*What is expected*:
Write the line that includes "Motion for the" and all subsequent lines, exactly as written, and nothing more.

::::::

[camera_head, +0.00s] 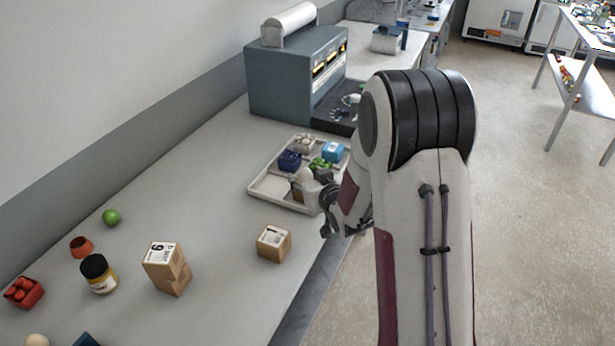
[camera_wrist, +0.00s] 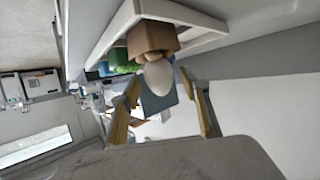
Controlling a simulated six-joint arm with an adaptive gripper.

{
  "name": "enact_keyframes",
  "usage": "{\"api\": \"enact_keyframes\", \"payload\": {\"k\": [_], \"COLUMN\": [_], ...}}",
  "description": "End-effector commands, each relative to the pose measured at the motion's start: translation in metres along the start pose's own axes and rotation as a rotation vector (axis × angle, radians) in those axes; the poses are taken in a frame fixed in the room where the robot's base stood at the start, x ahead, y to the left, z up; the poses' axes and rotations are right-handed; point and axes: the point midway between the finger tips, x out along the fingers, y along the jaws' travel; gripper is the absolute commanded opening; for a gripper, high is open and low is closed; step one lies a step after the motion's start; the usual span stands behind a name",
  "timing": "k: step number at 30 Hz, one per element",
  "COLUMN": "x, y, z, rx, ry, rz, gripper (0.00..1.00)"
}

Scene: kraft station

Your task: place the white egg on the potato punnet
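The white egg (camera_wrist: 158,76) shows in the wrist view against the potatoes in the brown potato punnet (camera_wrist: 152,37), which sits in the white tray (camera_wrist: 120,22). My gripper (camera_wrist: 162,92) is open, with one finger on each side of the egg and visible gaps between. In the head view, the egg (camera_head: 306,175) appears at the punnet in the front of the tray (camera_head: 262,190), close to my gripper (camera_head: 326,200). My arm and gripper partly hide this area. I cannot tell how firmly the egg rests on the potatoes.
The tray also holds a dark blue punnet (camera_head: 290,160), green produce (camera_head: 319,164), a light blue box (camera_head: 334,151) and a punnet of pale items (camera_head: 303,143). Cardboard boxes (camera_head: 166,268) (camera_head: 273,243), a jar (camera_head: 99,274) and a green ball (camera_head: 111,217) stand left. A grey machine (camera_head: 290,80) stands behind.

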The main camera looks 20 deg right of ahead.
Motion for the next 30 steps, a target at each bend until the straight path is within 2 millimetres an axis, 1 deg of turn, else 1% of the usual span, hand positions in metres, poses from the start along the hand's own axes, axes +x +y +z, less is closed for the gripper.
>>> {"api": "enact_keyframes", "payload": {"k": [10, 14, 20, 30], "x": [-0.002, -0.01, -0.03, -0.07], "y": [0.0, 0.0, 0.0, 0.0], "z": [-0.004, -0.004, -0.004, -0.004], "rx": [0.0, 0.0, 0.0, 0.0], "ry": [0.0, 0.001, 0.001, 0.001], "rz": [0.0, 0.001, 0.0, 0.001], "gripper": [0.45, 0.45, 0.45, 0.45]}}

::::::

*Output below*:
Motion for the next 30 steps, a target at each bend until the straight path is within 2 millimetres an axis, 1 deg of turn, else 1% of the usual span, hand positions in metres, poses from the start along the hand's own axes, axes +x +y +z, less is closed for the gripper.
>>> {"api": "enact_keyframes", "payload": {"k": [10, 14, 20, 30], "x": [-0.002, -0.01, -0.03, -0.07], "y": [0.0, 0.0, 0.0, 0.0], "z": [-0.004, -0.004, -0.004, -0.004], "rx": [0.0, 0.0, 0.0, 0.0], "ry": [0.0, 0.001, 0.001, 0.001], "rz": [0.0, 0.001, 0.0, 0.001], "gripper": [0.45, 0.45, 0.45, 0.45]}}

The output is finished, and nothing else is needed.